Will the results match the hype?
That's the big question facing publicly traded banks as they prepare to release their fourth-quarter results.
Since the November elections, bank stocks have been on a tear amid expectations that President-elect Donald Trump and a Republican-controlled Congress will quickly move to invigorate the economy by relaxing regulations on businesses and cutting corporate taxes.
But bankers and analysts say commercial loan demand is likely still too tepid to translate into meaningful improvement in profits — at least in the short term. Additionally, the recent rise in interest rates has slowed mortgage activity, potentially further crimping profits, they said.
On the plus side, a rebound in long-term yields could prove to be a boon for banks' securities portfolios.
Here's what to expect from banks' fourth-quarter results.
No Trump bump — yet
Commercial-and-industrial loan growth has slowed substantially in recent quarters and bankers said they weren't expecting to see much improvement in the fourth quarter because borrowers have remained cautious.

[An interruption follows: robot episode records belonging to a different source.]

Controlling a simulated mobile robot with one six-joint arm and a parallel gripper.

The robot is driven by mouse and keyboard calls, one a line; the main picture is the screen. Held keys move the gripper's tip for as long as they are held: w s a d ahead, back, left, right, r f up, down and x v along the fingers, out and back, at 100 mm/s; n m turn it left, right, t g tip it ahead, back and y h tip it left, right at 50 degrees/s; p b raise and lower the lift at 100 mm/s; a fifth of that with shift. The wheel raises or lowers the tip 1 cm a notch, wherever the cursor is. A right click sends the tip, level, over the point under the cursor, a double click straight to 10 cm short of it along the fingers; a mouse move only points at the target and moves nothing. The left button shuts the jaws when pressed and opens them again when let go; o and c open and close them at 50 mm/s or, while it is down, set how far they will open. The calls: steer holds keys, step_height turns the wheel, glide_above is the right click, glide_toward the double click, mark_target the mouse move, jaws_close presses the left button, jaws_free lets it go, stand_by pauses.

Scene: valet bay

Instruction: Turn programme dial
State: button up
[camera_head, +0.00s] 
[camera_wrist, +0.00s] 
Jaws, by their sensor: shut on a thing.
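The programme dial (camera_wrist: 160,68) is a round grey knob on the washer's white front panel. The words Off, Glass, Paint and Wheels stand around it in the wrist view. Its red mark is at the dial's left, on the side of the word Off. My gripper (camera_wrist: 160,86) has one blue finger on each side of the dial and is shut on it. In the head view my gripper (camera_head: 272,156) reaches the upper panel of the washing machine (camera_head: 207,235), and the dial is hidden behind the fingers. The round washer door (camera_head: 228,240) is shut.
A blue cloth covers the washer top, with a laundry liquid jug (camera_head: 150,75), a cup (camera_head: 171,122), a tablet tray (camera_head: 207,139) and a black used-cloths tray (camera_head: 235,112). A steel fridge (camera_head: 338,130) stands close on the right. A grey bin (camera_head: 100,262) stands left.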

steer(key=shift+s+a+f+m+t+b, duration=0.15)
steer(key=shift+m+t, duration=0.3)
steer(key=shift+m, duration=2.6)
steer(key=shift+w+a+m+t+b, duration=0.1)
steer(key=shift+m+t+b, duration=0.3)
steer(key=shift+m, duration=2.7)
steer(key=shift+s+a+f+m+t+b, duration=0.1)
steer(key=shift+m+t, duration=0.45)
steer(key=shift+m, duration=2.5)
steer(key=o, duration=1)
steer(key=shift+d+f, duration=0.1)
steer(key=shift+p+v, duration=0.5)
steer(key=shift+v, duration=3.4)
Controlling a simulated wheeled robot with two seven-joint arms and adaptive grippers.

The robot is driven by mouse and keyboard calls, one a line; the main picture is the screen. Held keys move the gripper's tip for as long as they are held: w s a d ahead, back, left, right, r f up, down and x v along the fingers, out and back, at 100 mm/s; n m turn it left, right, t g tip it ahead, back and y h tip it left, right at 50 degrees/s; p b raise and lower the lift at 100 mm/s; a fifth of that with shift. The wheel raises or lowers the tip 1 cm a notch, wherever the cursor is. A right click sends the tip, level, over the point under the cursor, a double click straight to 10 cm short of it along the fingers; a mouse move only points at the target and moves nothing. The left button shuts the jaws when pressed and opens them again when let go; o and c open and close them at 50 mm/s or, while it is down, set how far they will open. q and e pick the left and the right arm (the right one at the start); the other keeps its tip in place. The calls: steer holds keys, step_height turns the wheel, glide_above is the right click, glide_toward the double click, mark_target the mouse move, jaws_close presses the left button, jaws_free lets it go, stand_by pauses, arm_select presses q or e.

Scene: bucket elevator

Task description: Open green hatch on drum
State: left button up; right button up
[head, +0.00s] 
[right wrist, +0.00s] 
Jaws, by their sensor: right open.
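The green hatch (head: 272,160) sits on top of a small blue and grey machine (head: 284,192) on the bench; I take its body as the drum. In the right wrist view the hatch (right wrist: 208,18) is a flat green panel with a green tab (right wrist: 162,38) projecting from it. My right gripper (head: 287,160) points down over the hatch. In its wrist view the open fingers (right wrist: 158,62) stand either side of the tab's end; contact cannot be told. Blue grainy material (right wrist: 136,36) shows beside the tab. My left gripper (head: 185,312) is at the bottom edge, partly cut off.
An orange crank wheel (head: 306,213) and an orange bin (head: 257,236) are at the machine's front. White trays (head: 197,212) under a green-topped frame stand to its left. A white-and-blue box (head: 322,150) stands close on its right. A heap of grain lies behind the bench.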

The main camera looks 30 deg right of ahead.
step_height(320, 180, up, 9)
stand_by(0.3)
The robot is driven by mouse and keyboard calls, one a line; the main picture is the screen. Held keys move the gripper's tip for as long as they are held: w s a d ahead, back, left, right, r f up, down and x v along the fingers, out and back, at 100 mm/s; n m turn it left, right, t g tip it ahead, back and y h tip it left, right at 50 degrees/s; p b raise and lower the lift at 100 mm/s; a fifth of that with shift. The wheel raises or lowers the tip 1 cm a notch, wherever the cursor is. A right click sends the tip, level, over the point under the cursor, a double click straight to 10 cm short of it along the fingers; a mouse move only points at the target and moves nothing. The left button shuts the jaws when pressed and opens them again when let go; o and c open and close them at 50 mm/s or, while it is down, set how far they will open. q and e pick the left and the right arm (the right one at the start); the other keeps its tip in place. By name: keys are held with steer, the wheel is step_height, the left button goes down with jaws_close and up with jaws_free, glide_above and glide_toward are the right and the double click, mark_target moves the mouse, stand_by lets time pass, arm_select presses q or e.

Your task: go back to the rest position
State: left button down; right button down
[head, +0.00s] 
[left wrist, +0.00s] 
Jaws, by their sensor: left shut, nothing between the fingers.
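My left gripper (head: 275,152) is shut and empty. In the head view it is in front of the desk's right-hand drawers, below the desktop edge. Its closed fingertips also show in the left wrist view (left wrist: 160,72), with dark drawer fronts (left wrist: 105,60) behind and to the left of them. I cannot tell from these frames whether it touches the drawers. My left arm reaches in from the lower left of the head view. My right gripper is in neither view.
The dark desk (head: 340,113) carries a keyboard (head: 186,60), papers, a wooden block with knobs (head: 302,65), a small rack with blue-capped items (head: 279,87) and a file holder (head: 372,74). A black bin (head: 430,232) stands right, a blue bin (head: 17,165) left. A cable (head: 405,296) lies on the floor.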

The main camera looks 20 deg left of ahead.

"I would say there's increased optimism out there for the future," Ralph Babb, the chairman and CEO of the $74 billion-asset Comerica, said at recent industry conference. But among small and midsize businesses, he added, "the decision has been made to not borrow at this point in time."
Some larger banks are expected to buck the trend. Citizens Financial in Providence, R.I., for instance, reported a 9% increase in commercial loans in the third quarter from the prior year. The $114 billion-asset company will likely continue to grow loans at healthy clip, said Brian Klock, an analyst with Keefe, Bruyette & Woods.
During conference calls with analysts, bank CEOs will likely be pressed for information on borrower confidence — and what that means for commercial loan demand in the coming year.
"It's interesting in its incongruity," said Scott Siefers, an analyst with Sandler O'Neill. "On the one hand, there's hopefulness that we'll have a broader macro recovery, and a more business-friendly environment overall."
But weekly data on lending activity from the Federal Reserve has not yet shown signs of a rebound, Siefers said.
Some businesses "may have put capital to work," Klock said. But, he added, "there still may be some caution."
The post-election spike in mortgage rates will take a bite out of mortgage income.
Average rates on 30-year fixed mortgages jumped to their highest level of the year in late December, hitting 4.32% on Dec. 29, after hovering around 3.5% at the beginning of the fourth quarter, according to Freddie Mac.
The higher rates likely curbed demand for refinancing in the fourth quarter and made the cost of homeownership prohibitive for some buyers. Applications have fallen in recent weeks, and originations are expected decline by 15% in the coming year, to $1.63 trillion in 2017, according to the Mortgage Bankers Association.
Banks such as the $200 billion-asset SunTrust Banks in Atlanta and the $126 billion-asset M&T Bank in Buffalo, both of which have sizable mortgage operations, will likely see a sharpest decline in mortgage-related fees, Klock said.
Though analysts were expecting a seasonal slowdown in the fourth quarter, the end-of-the-year spike in rates has most analysts predicting a larger-than-expected decline in noninterest income.
Investment opportunities improve
Following the election, the yield on the 10-year Treasury jumped as high as 2.6% in late December, after starting the quarter nearly 100 basis points lower.
It was a rapid change in fortune, after yields hit record lows earlier in the year, following the referendum vote by the U.K. to leave the European Union.
The sharp increase gives banks more attractive investment opportunities — and new ways to put excess liquidity to work, analysts said.
"I think most banks, whether they chose to or not, had excess funds with nowhere to put them," Siefers said.
Most banks have kept the average duration of their investment books short, waiting for yields to bounce back. For instance, PNC Financial Services Group has a large amount of cash that it has chosen not to invest, according to Klock.
A key question facing the bank CEOs in the coming weeks is whether they plan to invest more, given the higher yields, or whether they will use the funding for other purposes, such as expanding their loan books.
Continued margin squeeze
It's unlikely that fourth-quarter margins will budge, despite hike in short-term rates by the Federal Reserve Board in December.
Overall, analysts expect net interest margins — a key metric of profitability — will likely compress by an average of 2 basis points across the industry, analysts said.
For some banks, a major factor weighing on margins is the recent increase in the three-month London interbank offered rate, according to Klock. The three-month Libor increased to about 1%, from 0.87% at the beginning of the quarter.
The move increased the borrowing costs that many banks pay on wholesale sources of funding, Klock said.
Analysts expect net interest margins to increase in the coming year, however, if the Federal Reserve continues to increase short-term rates. During the third quarter, the average net interest margin rose to 3.18%, from 3.08% a year earlier, according to the Federal Deposit Insurance Corp.
Questions on deposit prices
Following the Fed's rate hike in December, expect bank CEOs to be peppered with questions about their strategy for increasing deposit prices.
Though JPMorgan Chase, the industry's largest bank by assets, previously signaled that it plans to quickly raise deposit rates, most analysts expect that the industry will keep deposit prices low in the coming year.
Most banks are simply flush with deposits and can afford to relinquish some funding, as they invest in higher-yielding securities.
"I think deposit prices will stay low" in the near term, Siefers said.